• [WHAT YOU SHOULD DO] Reproduce the records below in full and word for word, excluding pictures.

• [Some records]
----------

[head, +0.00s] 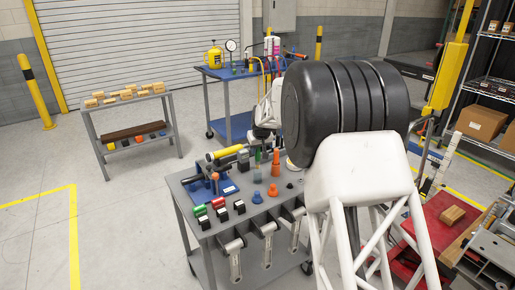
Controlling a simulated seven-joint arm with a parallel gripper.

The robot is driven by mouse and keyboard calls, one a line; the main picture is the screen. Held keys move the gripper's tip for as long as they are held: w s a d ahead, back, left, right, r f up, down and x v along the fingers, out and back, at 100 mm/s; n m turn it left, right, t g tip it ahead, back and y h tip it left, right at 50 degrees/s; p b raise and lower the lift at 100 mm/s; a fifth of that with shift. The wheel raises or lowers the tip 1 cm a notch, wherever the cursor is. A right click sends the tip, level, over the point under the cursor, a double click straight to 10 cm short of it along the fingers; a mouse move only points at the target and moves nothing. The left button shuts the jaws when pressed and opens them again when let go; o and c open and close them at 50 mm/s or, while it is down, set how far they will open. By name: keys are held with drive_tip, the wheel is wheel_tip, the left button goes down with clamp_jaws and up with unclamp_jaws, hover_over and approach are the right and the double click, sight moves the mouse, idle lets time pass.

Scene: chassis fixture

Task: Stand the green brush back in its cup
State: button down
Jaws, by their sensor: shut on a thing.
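My gripper (258,146) is small in the head view, over the back of the grey cart, pointing down. It is shut on the green brush (257,157), a thin dark green upright shape below the fingers. A small grey-green cup (257,177) stands on the cart top directly below the brush. I cannot tell whether the brush's lower end is inside the cup or just above it. The fingers themselves are too small to make out clearly.
An orange upright piece (275,160) stands close right of the cup. A blue piece (257,197) and an orange piece (272,189) stand in front. A yellow-and-black tool (228,151) lies to the left. Red, green and black blocks (220,208) line the front left.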

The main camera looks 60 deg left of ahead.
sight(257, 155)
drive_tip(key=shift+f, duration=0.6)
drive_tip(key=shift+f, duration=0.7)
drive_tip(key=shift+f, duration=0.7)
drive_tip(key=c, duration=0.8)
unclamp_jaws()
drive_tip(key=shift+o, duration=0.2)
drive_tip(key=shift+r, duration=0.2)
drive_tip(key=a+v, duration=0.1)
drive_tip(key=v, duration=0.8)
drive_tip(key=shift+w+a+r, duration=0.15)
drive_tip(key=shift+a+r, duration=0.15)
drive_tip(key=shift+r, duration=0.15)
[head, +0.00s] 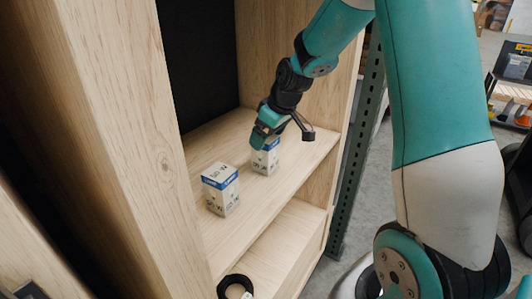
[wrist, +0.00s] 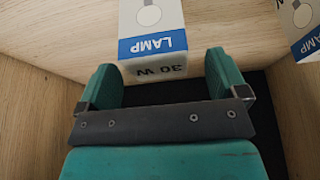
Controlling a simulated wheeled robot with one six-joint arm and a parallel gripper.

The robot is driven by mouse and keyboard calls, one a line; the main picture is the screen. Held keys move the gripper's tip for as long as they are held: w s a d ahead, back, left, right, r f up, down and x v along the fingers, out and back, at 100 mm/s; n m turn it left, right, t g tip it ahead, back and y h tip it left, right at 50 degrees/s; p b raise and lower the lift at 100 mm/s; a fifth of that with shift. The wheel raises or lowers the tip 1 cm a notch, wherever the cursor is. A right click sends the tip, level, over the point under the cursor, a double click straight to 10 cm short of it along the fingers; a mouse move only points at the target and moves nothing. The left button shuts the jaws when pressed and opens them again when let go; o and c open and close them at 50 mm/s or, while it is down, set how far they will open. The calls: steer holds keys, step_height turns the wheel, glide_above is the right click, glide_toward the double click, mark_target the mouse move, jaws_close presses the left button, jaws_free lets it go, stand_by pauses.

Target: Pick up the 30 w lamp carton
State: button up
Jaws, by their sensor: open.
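The 30 W lamp carton (wrist: 150,58), white with a blue LAMP band, shows in the wrist view between and beyond the fingertips. Its printing "30 W" is upside down there. In the head view this carton (head: 266,161) appears to be the farther one on the wooden shelf, its top partly hidden by my gripper (head: 259,141). My gripper is open, with one finger to each side of the carton in the wrist view (wrist: 165,76). The left finger looks close to the carton, and a wider gap shows on the right. I cannot tell whether anything touches.
A second, similar blue-and-white carton (head: 220,189) stands nearer on the same shelf (head: 262,205). A carton (wrist: 303,28) also shows at the wrist view's right edge. Wooden side panels flank the shelf. A black ring (head: 235,283) lies on the lower shelf.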

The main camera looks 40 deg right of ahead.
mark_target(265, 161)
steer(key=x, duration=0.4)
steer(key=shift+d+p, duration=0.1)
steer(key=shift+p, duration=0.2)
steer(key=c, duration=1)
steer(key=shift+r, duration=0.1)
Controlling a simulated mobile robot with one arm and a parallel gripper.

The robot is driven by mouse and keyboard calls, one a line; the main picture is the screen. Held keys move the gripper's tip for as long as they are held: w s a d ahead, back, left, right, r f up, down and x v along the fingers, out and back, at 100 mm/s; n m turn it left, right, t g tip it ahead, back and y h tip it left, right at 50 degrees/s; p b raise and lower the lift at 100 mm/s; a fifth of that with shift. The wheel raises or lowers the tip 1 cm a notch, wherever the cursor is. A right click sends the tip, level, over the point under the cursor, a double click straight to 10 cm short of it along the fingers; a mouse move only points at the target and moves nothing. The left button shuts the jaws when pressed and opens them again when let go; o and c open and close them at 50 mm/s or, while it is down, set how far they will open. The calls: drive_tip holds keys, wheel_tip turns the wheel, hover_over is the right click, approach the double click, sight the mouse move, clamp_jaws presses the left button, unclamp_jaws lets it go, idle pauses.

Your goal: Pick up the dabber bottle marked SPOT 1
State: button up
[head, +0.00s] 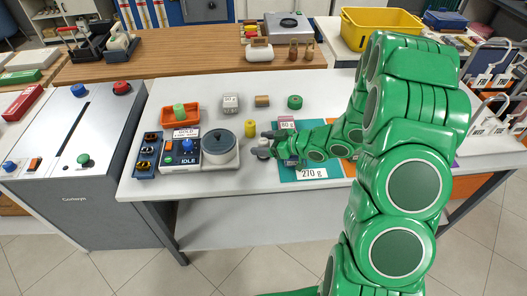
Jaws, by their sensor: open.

----------

• [RESULT]
[head, +0.00s] 
Controlling a simulated seven-joint arm with a parallel gripper.

The robot is driven by mouse and keyboard calls, one a line; the main picture is the screen. Held keys move the gripper's tip for as long as they are held: w s a d ahead, back, left, right, r f up, down and x v along the fingers, out and back, at 100 mm/s; n m turn it left, right, t g tip it ahead, back and y h tip it left, right at 50 degrees/s; p b raise and lower the lift at 100 mm/s; a fifth of that with shift. The wheel raises or lowers the tip 1 cm a notch, wherever the cursor is. A right click sends the tip, level, over the point under the cursor, a double click straight to 10 cm short of it along the fingers; a mouse move only points at the target and moves nothing. The left button shuts the jaws when pressed and opens them again when let go; o and c open and close them at 50 mm/s or, while it is down, set how far they will open. By name: keys are held with drive_tip, the wheel is wheel_tip, the left button goes down with clamp_jaws and up with unclamp_jaws, hover_over and approach are the right and the double click, sight moves the mouse, idle lets time pass.

Scene: chassis fixture

Task: Stand the green brush back in its cup
State: button down
Jaws, by their sensor: shut on a thing.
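My gripper (258,146) is small in the head view, over the back of the grey cart, pointing down. It is shut on the green brush (257,157), a thin dark green upright shape below the fingers. A small grey-green cup (257,177) stands on the cart top directly below the brush. I cannot tell whether the brush's lower end is inside the cup or just above it. The fingers themselves are too small to make out clearly.
An orange upright piece (275,160) stands close right of the cup. A blue piece (257,197) and an orange piece (272,189) stand in front. A yellow-and-black tool (228,151) lies to the left. Red, green and black blocks (220,208) line the front left.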

The main camera looks 60 deg left of ahead.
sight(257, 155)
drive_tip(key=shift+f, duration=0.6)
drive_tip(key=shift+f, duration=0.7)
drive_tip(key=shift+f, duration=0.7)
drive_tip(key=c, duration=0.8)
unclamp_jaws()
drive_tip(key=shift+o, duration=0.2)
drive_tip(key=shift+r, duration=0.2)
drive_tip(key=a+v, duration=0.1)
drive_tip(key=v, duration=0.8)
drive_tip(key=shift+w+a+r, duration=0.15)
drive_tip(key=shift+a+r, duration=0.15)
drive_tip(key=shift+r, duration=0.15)
[head, +0.00s] 
[wrist, +0.00s] 
Controlling a simulated wheeled robot with one six-joint arm and a parallel gripper.

The robot is driven by mouse and keyboard calls, one a line; the main picture is the screen. Held keys move the gripper's tip for as long as they are held: w s a d ahead, back, left, right, r f up, down and x v along the fingers, out and back, at 100 mm/s; n m turn it left, right, t g tip it ahead, back and y h tip it left, right at 50 degrees/s; p b raise and lower the lift at 100 mm/s; a fifth of that with shift. The wheel raises or lowers the tip 1 cm a notch, wherever the cursor is. A right click sends the tip, level, over the point under the cursor, a double click straight to 10 cm short of it along the fingers; a mouse move only points at the target and moves nothing. The left button shuts the jaws when pressed and opens them again when let go; o and c open and close them at 50 mm/s or, while it is down, set how far they will open. The calls: steer holds keys, step_height turns the wheel, glide_above is the right click, glide_toward the double click, mark_target the mouse move, jaws_close presses the left button, jaws_free lets it go, stand_by pauses.

Target: Pick up the 30 w lamp carton
State: button up
Jaws, by their sensor: open.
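The 30 W lamp carton (wrist: 150,58), white with a blue LAMP band, shows in the wrist view between and beyond the fingertips. Its printing "30 W" is upside down there. In the head view this carton (head: 266,161) appears to be the farther one on the wooden shelf, its top partly hidden by my gripper (head: 259,141). My gripper is open, with one finger to each side of the carton in the wrist view (wrist: 165,76). The left finger looks close to the carton, and a wider gap shows on the right. I cannot tell whether anything touches.
A second, similar blue-and-white carton (head: 220,189) stands nearer on the same shelf (head: 262,205). A carton (wrist: 303,28) also shows at the wrist view's right edge. Wooden side panels flank the shelf. A black ring (head: 235,283) lies on the lower shelf.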

The main camera looks 40 deg right of ahead.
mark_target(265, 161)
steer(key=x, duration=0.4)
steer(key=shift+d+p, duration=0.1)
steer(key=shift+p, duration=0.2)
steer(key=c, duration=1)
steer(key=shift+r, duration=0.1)
Controlling a simulated mobile robot with one arm and a parallel gripper.

The robot is driven by mouse and keyboard calls, one a line; the main picture is the screen. Held keys move the gripper's tip for as long as they are held: w s a d ahead, back, left, right, r f up, down and x v along the fingers, out and back, at 100 mm/s; n m turn it left, right, t g tip it ahead, back and y h tip it left, right at 50 degrees/s; p b raise and lower the lift at 100 mm/s; a fifth of that with shift. The wheel raises or lowers the tip 1 cm a notch, wherever the cursor is. A right click sends the tip, level, over the point under the cursor, a double click straight to 10 cm short of it along the fingers; a mouse move only points at the target and moves nothing. The left button shuts the jaws when pressed and opens them again when let go; o and c open and close them at 50 mm/s or, while it is down, set how far they will open. The calls: drive_tip holds keys, wheel_tip turns the wheel, hover_over is the right click, approach the double click, sight the mouse move, clamp_jaws presses the left button, unclamp_jaws lets it go, idle pauses.

Your goal: Pick up the dabber bottle marked SPOT 1
State: button up
[head, +0.00s] 
Jaws, by their sensor: open.

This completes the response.